THE EXERCISE: Collect all lines containing the word "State" from the data.

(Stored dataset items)
-- -- --
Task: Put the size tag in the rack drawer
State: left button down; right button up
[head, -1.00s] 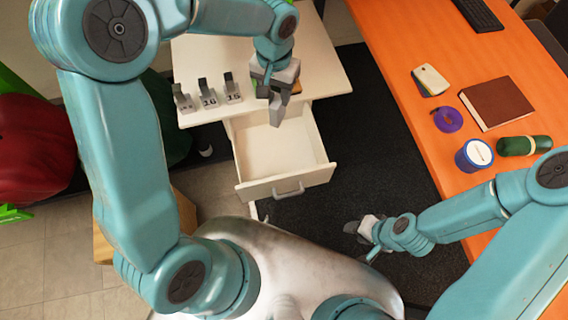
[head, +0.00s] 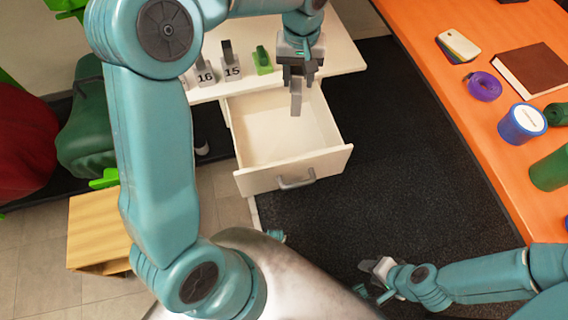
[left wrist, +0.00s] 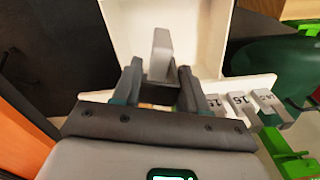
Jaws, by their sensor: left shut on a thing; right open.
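My left gripper (head: 298,78) is shut on a grey size tag (head: 295,102), which hangs below the fingertips. In the left wrist view the tag (left wrist: 161,48) stands out between the two fingers of the left gripper (left wrist: 160,78). The white rack drawer (head: 268,182) is pulled out and looks empty. In the head view the tag overlaps the drawer's rear right part; its height above the floor of the drawer is hard to tell. My right gripper (head: 375,277) is open and empty, low over the dark mat.
On the white rack top stand grey tags marked 16 (head: 203,73) and 15 (head: 231,68), and a green holder (head: 262,61). The orange table (head: 430,85) at right carries a purple tape roll (head: 484,86), a blue tin (head: 522,124) and a brown book (head: 535,72).

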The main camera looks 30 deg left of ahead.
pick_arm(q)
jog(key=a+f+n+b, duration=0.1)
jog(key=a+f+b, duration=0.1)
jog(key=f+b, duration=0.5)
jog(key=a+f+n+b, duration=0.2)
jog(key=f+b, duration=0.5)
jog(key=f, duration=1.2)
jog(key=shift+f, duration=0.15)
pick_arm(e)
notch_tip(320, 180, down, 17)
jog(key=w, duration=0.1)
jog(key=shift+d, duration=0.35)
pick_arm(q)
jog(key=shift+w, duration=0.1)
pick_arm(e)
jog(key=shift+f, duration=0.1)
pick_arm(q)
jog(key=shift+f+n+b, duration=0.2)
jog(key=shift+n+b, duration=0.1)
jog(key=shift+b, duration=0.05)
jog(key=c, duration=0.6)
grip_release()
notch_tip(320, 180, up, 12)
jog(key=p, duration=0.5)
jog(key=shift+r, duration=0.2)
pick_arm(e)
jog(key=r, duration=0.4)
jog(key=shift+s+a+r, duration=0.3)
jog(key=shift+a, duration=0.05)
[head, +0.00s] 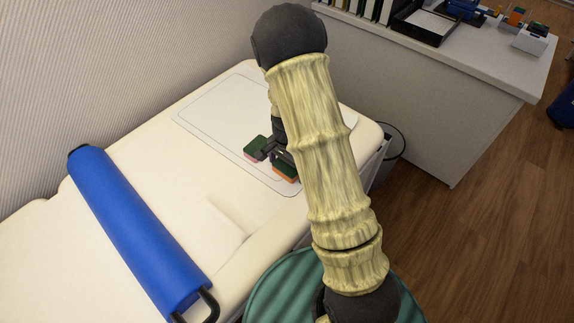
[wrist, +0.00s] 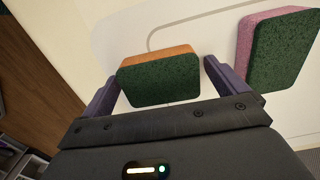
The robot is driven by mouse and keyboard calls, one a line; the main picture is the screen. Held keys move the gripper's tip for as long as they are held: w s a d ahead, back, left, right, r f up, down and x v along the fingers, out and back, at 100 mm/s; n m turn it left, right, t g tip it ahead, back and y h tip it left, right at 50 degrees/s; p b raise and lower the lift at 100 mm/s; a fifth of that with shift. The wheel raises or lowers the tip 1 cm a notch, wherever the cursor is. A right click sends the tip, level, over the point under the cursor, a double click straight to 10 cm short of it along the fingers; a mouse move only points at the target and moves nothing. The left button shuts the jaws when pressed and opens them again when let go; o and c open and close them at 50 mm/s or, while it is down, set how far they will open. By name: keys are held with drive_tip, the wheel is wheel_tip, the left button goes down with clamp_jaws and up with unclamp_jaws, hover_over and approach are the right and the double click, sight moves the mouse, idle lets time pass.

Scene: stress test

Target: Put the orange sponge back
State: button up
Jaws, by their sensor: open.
-- -- --
REPLY:
State: left button down; right button up
State: button up

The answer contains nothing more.